'Two Peonies. via Chiatamone, Naples. May 2010', 2013, Gesso, ink and wax on oak
board 100 x 95 x 3.3 cm/ 39.4 x 37.4 x 1.3 inches
Craigie Horsfield (1949) has been at the forefront of socially engaged photography in the UK for many years. He has used new technologies to push the form to its limits: by reproducing images on a large scale (like Jeff Wall); or by weaving images into tapestries (like Chuck Close and Gerhard Richter currently to be seen at Gagosian). Now, he has worked with his long-time production team in Spain (Factum Arte) and its director, Adam Lowe, to print digital images onto oak panels covered in gesso. The images are printed up to five times on each panel to increase the sense of depth, before being covered by another five layers of wax (the first of which seals the image). These dark works recall the paintings of Francisco de Zuburan (1598-1664) and other masters of the Spanish bodegon (still life).
It is impossible for an online reproduction to convey their seductive quality. They have a luxe surface that longs to be touched and seem more like sculptures than photographs. Viewing their profound visual depth is like looking through a window to an image beyond which recedes into the wood.

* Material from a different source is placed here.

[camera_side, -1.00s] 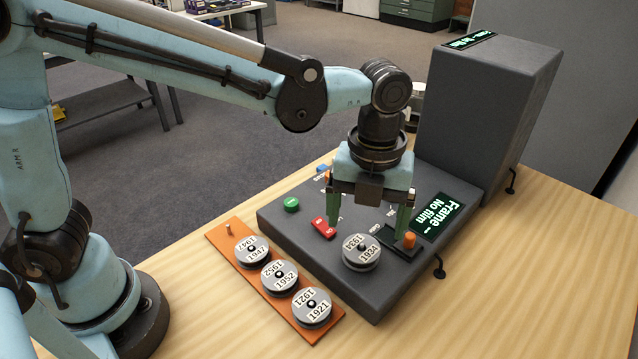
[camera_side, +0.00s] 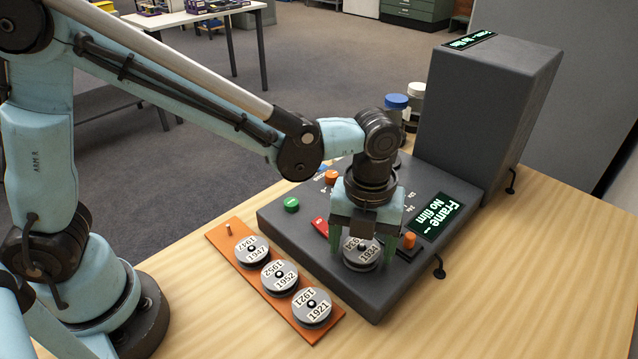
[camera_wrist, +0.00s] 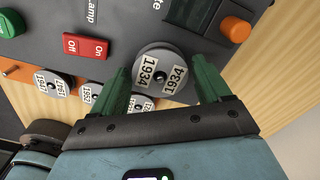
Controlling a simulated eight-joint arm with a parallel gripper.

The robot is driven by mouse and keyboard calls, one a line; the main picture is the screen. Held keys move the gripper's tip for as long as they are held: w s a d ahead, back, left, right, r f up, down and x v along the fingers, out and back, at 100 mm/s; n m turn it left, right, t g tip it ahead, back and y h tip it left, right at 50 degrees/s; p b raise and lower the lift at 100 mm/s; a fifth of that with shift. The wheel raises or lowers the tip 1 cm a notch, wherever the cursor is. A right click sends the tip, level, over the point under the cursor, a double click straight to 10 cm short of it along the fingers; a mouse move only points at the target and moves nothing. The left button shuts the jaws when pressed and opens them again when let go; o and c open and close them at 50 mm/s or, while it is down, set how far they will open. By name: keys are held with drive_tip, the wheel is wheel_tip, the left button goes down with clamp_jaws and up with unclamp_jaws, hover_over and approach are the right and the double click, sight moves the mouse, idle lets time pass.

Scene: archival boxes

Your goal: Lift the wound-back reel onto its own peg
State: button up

'Octopus and Fish. via Chiatamone, Naples. July 2009', 2013, Gesso, ink and wax on
oak board, 100 x 100 x 3.3 cm/ 39.4 x 39.4 x 1.3 inches
Horsfield has long been interested in what he calls 'slow time'; an image might sit in his archive for twenty years before being printed, or adjusted into something else. His still lives have a long and strange gestation, and speak of the fragility of life. He has said that we share a 'material memory' and his images of peonies, garlic, pomegranates, sea creatures and meat certainly entice the viewer to reflect on the occasions they have encountered such visceral objects. The wetness of the dying octopus' skin is almost too much to bear; it seems as if it has just been hauled from the depths of the sea and flung into a fishing boat, ready for consumption should it give up on life. Despite its struggle to live, we know that death will win out. And even though the octopus might become a meal which sustains the life of someone else, we also know that they, too, will ultimately become food for worms.
'Five Peonies. via Chiatamone, Naples. May 2010', 2013, Gesso, ink and wax on oak
board, 100 x 92 x 3.3 cm/ 39.4 x 36.2 x 1.3 inches
Even the achingly beautiful peonies signal their own death. They are cut flowers which - despite being placed in a vase of fresh water - will soon fade and loose their rosy pink vibrancy. Most viewers, if they every had a rosy check and the fresh bloom of youth, will know that they too are past their best-by date. About 100 years ago, in 1914, the blooms of British and German youth, and a host of other nations, were ordered by older men to slaughter one another. In those days the children of the poor could be sent down coal mines or to factories, as even today are children of the poor in many 'emerging' countries. The Victorians have a lot to answer for in terms of our fictive notions of childhood and innocence (and so much else) but perhaps they were right to see the moment before all naivety is lost as something to be cherished
'Two Pomegranates. via Chiatamone, Naples. November 2009', 2013, Gesso, ink and
wax on oak board, 80 x 75 x 3.3 cm/ 31.5 x 29.5 1.3 inches
Horsfield has spent a lot of time photographing the post WWII Polish community that remains heavily influenced by Roman Catholicism. Christian painting has often used the pomegranate as a symbol of the church; a single fruit, containing many seeds. In Horsfield's delicate photo of Two Pomegranates, the toughness of their skin barely hints at the juicy red seeds inside. They await the revealing of themselves, they hint at it and, like Horsfield's photos themselves, they germinate desire.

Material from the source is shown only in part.